Hayes voice drifts down as if from heaven and into the mind working his magic as the music slowly lures us into an unbearable and profoundly sad truth. The feelings of a generation; one man’s stereophonic Groove against The Man.
Black man, born free
At least that’s the way
It’s supposed to be.
Saturday, June 12, 2010
Sounds
- Temptation is Too Hard To Fight – George McGregor & The Bronzettes
- Powerful Love – Chuck and Mac
- Going To Make a Time Machine – The Majestic Arrows
- If I Had a Little Love (Rehearsal) - The Majestic Arrows
- I’ll Never Cry For Another Boy (Rehearsal) - The Majestic Arrows
- I Love You Baby – Movers
- Pain In My Heart – Helene Smith
- Willing and Able - Helene Smith
- Crooked Woman – Edd Henry
- It’s Meant To Be – Krystal Generation
- I'm Gonna Gitcha - Chip Willis & Double Exposure
- You and Me – Penny & The Quarters (an idyllic sunday afternoon track)
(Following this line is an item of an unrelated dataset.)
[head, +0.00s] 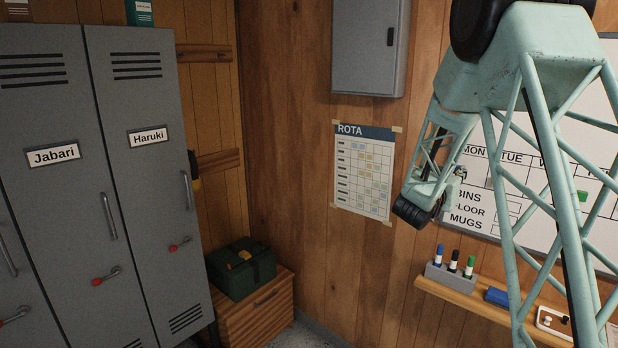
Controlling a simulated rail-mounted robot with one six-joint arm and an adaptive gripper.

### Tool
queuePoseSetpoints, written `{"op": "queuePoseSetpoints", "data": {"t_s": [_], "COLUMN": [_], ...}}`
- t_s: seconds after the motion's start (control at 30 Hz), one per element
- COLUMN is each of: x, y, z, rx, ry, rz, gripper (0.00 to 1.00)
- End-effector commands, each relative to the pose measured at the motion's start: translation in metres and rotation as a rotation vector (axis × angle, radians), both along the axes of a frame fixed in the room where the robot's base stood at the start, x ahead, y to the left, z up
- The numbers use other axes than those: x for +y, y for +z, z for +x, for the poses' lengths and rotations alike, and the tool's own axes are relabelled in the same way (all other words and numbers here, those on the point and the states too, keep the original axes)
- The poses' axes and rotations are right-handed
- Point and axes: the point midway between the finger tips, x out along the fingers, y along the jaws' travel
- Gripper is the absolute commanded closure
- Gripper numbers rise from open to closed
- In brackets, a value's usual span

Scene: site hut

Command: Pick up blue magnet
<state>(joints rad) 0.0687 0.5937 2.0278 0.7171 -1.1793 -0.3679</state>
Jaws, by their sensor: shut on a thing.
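My arm comes down from the upper right, in front of the whiteboard (612,150). My gripper (460,172) shows only as a small dark shape beside the forearm, against the left part of the board; most of it is hidden. It is shut on a small thing whose colour and shape I cannot make out. I see no blue magnet in the open. A green magnet (582,196) sits on the board, seen between the arm struts. Parts of the board are covered by my arm.
A wooden shelf (450,291) below the board carries a pen holder (449,279) with three markers, a blue block (497,296) and a white tray (541,322) with small pieces. A rota poster (362,175) and grey cabinet (371,45) hang left. Grey lockers (60,210) stand far left.

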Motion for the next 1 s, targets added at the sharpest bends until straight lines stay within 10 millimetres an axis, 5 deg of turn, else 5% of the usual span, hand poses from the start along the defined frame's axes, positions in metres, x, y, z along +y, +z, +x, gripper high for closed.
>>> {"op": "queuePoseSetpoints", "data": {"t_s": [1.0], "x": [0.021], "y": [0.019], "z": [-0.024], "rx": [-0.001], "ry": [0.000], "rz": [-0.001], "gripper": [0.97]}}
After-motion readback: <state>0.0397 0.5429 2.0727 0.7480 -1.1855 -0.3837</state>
- You're The Only Thing I've Got Going For Me – Bill Wright
- Kinshasa Mboka Ya Makambo - Franco
I stumbled on the compilation while frantically searching for Temptation is Too Hard To Fight by George McGregor & The Bronzettes which I heard on an episode of Mad Men –the sexiest show on television-, I’ve been hooked on the show and the albums ever since. Artists in those days had a charming way with names. Pity we don't see that anymore. This is music that is self-conscious and thoughtful, music about makeups and breakups and the funny thing is, there are no swear words, none! I'm particularly fond of Eccentric Soul Vol. 6: Twinight's Lunar Rotation. Twinight collapsed in 1972 but it left a lasting legacy. At Least for me.